If you don't want to invoke ring theory:
Let $n\geq 2$.
For any such $f$, we have that if $A^2=A$, then $f(A)=0$ or $f(A)=1$. If $f(I_n)=0$, then $f$ is constant $0$, so we may assume that $f(I_n)=1$.
Let $E_{ij}$ be the matrix that has a $1$ in the $(i,j)$ coordinate and $0$ elsewhere. Since $E_{ii}^2 = E_{ii}$, it follows that $f(E_{ii})=0$ or $f(E_{ii})=1$.
Since $I_n = E_{11}+\cdots+E_{nn}$, we have that $f(E_{11})+\cdots + f(E_{nn})= f(I_n) = 1$. That means that exactly one of $E_{ii}$ maps to $1$, and the rest map to $0$. Suppose that $f(E_{ii}) = 1$.
Then for any matrix $A$, we have that $f(E_{ii}A) = f(AE_{ii}) = f(A)$.
If $A$ and $B$ have the same $i$th column, then $AE_{ii}=BE_{ii}$. By the above, we have $f(A)=f(B)$.
Likewise, if $A$ and $B$ have the same $i$th row, then $E_{ii}A=E_{ii}B$, so $f(A)=f(B)$. Thus, $f(A)$ is completely determined by the value of $a_{ii}$, the $(i,i)$ entry of $A$.
Let $A$ be the matrix of all $1$s. Then $A^2$ is the matrix of all $n$s. But $A$ has the same $(i,i)$ entry as $I_n$, so $f(A)=1$, which means that $f(A^2) = f(A)^2 = 1$; while $A^2$ has the same $(i,i)$th entry as $nI_n$, so $f(A^2) = f(nI_n) = nf(I_n)=n$. This is a contradiction.

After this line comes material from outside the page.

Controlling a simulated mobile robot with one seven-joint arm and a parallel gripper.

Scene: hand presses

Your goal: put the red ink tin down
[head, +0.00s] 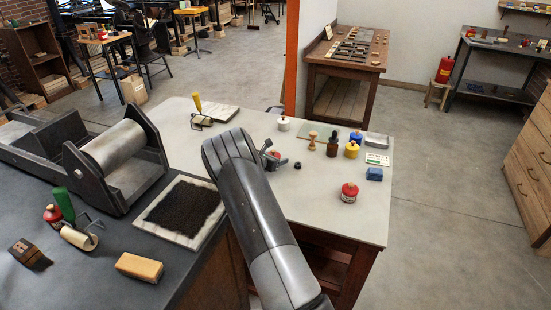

So if $n\geq 2$, then the only map is the zero map. If $n=1$, then a ring homomorphism from $\mathbb{R}$ to itself must be either the zero map, or the identity.

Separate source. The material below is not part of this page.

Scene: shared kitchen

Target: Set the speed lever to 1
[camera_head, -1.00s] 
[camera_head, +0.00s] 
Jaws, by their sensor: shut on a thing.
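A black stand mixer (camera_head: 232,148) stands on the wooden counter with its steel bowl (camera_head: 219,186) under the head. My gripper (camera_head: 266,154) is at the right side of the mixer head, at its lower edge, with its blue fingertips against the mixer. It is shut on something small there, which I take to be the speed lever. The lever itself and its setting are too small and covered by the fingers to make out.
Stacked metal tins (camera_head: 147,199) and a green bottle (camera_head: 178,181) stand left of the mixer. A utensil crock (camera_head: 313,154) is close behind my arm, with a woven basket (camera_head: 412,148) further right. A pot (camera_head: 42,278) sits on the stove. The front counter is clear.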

If you know ring theory, though, there is a shorter argument (modulo knowing the ideals of a matrix ring over a ring with unity): because $f$ is a ring homomorphism, the kernel is an ideal. It is well known that the ring of matrices over a division ring is simple: the only ideals are the trivial ideal and the whole ring. If the kernel is the whole ring, then this is the zero map. If the kernel is trivial, then thinking of it as a linear map of real vector spaces, we have $\dim(\mathbb{R}^{n\times n})=n^2$ and $\dim(\mathbb{R})=1$, so $n^2=1$, thus $n=1$. Then you just need to verify that the only nonzero ring homomorphism from $\mathbb{R}\to\mathbb{R}$ is the identity map (it maps positives to positives, so it respects order, and restricts to the identity on $\mathbb{Q})$. Thus, either $f(A)=0$ for all $A$, or $n=1$ and $f=\mathrm{id}$.